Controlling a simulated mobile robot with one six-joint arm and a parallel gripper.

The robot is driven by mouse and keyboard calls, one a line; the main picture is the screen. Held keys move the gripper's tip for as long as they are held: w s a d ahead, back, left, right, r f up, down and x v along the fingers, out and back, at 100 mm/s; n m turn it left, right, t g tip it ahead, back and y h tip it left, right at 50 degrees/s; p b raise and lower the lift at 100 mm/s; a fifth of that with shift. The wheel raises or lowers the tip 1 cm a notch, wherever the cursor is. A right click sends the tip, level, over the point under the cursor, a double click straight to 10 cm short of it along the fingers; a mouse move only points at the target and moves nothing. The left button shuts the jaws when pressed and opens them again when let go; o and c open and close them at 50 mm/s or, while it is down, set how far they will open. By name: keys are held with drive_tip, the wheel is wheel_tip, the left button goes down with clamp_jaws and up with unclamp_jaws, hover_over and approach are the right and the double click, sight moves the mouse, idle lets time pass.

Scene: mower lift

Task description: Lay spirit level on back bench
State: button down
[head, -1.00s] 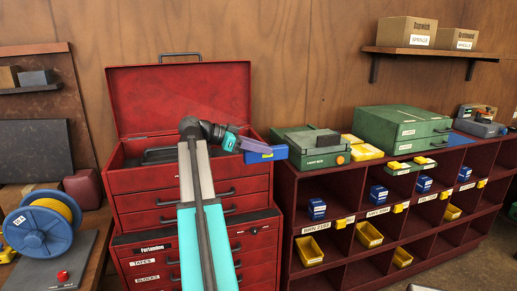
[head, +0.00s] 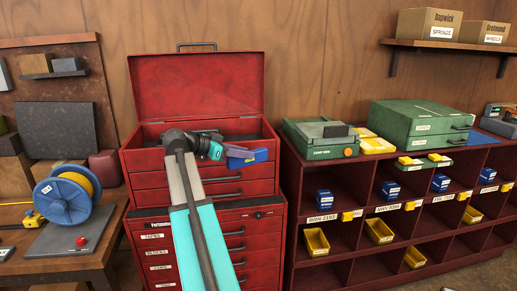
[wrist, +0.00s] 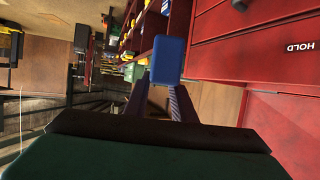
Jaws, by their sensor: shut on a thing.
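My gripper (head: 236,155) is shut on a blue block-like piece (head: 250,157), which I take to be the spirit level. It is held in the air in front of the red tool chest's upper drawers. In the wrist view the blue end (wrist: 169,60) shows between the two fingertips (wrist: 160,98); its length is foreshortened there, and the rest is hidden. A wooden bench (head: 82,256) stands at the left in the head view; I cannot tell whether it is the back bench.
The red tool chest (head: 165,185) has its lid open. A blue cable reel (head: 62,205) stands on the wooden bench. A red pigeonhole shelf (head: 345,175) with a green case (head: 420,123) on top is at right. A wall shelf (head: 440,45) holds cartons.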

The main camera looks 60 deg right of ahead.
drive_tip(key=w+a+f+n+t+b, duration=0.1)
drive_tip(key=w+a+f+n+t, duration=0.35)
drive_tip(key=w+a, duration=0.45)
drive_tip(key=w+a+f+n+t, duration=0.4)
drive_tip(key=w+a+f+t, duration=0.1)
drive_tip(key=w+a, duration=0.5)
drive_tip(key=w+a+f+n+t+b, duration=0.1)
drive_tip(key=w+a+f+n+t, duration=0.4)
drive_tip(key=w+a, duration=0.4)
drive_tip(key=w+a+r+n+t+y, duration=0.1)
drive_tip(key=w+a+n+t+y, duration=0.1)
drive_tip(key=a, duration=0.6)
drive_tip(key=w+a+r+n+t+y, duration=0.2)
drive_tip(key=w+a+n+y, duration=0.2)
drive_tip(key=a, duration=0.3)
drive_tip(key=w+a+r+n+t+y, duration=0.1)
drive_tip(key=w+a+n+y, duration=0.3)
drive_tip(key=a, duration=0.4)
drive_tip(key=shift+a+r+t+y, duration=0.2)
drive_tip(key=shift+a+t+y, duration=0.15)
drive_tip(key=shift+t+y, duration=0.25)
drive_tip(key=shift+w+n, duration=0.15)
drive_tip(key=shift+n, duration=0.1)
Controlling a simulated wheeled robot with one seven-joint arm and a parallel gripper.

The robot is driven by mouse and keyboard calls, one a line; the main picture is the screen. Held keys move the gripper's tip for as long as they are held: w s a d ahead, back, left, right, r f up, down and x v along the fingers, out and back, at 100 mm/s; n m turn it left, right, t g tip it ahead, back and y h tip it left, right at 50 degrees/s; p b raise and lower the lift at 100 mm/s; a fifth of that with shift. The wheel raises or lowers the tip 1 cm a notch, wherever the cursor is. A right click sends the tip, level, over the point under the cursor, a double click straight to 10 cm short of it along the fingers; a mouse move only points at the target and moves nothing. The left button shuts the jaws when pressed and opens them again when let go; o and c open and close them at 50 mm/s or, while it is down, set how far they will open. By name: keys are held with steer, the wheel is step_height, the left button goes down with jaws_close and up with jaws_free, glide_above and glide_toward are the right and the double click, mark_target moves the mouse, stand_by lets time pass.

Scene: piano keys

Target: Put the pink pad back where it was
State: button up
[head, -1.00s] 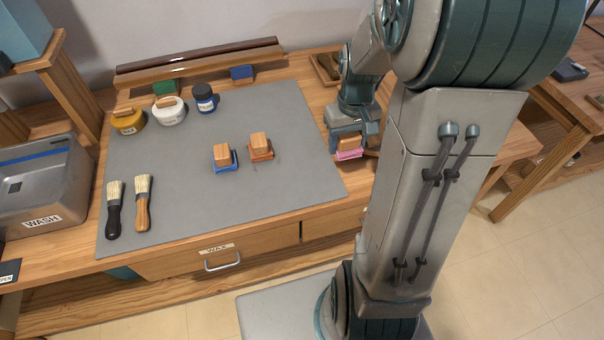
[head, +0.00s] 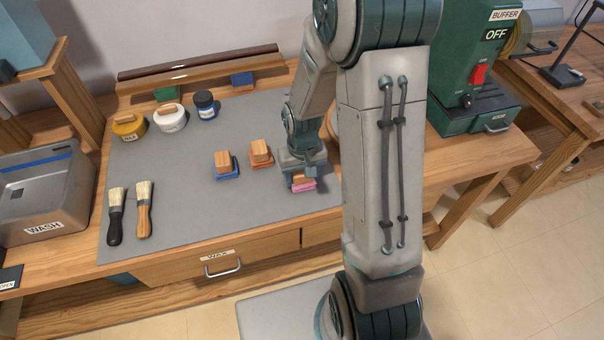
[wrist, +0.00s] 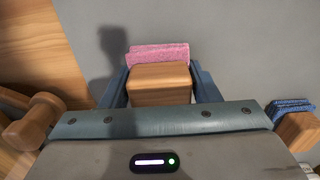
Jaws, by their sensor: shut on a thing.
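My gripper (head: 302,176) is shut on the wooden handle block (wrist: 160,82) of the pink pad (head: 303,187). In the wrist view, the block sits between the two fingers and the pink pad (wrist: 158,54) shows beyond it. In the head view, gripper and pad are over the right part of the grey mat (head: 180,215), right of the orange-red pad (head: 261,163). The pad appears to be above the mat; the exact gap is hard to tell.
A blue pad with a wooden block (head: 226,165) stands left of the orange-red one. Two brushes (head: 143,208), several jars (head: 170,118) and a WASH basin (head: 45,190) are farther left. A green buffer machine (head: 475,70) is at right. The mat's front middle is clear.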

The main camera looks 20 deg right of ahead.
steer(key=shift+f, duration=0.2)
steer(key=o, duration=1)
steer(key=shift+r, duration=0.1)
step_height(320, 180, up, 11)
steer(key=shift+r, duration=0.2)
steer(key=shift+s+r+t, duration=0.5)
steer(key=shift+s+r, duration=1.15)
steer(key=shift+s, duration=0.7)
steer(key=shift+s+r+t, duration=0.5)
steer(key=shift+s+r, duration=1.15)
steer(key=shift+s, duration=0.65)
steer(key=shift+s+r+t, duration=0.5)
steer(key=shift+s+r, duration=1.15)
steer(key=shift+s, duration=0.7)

---

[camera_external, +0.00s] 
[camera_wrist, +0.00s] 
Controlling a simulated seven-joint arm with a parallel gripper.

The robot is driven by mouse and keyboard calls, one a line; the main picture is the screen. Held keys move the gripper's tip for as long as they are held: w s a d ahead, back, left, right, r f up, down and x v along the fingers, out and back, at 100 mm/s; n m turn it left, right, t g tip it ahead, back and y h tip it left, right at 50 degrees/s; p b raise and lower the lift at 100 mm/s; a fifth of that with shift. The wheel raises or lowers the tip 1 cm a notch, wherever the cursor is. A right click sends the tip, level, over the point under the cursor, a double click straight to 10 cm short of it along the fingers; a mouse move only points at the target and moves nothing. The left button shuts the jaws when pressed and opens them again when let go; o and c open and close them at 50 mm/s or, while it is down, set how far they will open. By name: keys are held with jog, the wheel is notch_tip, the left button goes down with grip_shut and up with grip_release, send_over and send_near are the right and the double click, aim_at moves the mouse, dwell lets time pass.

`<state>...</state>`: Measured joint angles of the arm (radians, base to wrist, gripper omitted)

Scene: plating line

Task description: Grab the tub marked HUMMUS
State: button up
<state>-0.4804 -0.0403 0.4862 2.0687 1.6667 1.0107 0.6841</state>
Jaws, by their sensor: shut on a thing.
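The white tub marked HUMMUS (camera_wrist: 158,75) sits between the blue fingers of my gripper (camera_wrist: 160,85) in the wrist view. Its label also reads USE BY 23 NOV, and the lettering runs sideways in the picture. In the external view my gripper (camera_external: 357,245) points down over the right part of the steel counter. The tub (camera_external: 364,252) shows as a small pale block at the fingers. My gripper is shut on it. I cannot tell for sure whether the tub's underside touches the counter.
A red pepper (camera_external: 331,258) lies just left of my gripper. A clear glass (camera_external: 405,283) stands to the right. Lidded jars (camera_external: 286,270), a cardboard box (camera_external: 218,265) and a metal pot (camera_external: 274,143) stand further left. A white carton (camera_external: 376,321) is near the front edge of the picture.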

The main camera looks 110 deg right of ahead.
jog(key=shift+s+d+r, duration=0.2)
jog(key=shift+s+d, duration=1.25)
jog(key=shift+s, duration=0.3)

---

■ Short task ■
Look back at the entries above and repeat, unchanged, every line from the line holding "dwell lets time pass." through the line holding "<state>-0.4804 -0.0403 0.4862".

■ The completed task ■
The robot is driven by mouse and keyboard calls, one a line; the main picture is the screen. Held keys move the gripper's tip for as long as they are held: w s a d ahead, back, left, right, r f up, down and x v along the fingers, out and back, at 100 mm/s; n m turn it left, right, t g tip it ahead, back and y h tip it left, right at 50 degrees/s; p b raise and lower the lift at 100 mm/s; a fifth of that with shift. The wheel raises or lowers the tip 1 cm a notch, wherever the cursor is. A right click sends the tip, level, over the point under the cursor, a double click straight to 10 cm short of it along the fingers; a mouse move only points at the target and moves nothing. The left button shuts the jaws when pressed and opens them again when let go; o and c open and close them at 50 mm/s or, while it is down, set how far they will open. By name: keys are held with jog, the wheel is notch_tip, the left button goes down with grip_shut and up with grip_release, send_over and send_near are the right and the double click, aim_at moves the mouse, dwell lets time pass.

`<state>...</state>`: Measured joint angles of the arm (radians, base to wrist, gripper omitted)

Scene: plating line

Task description: Grab the tub marked HUMMUS
State: button up
<state>-0.4804 -0.0403 0.4862 2.0687 1.6667 1.0107 0.6841</state>

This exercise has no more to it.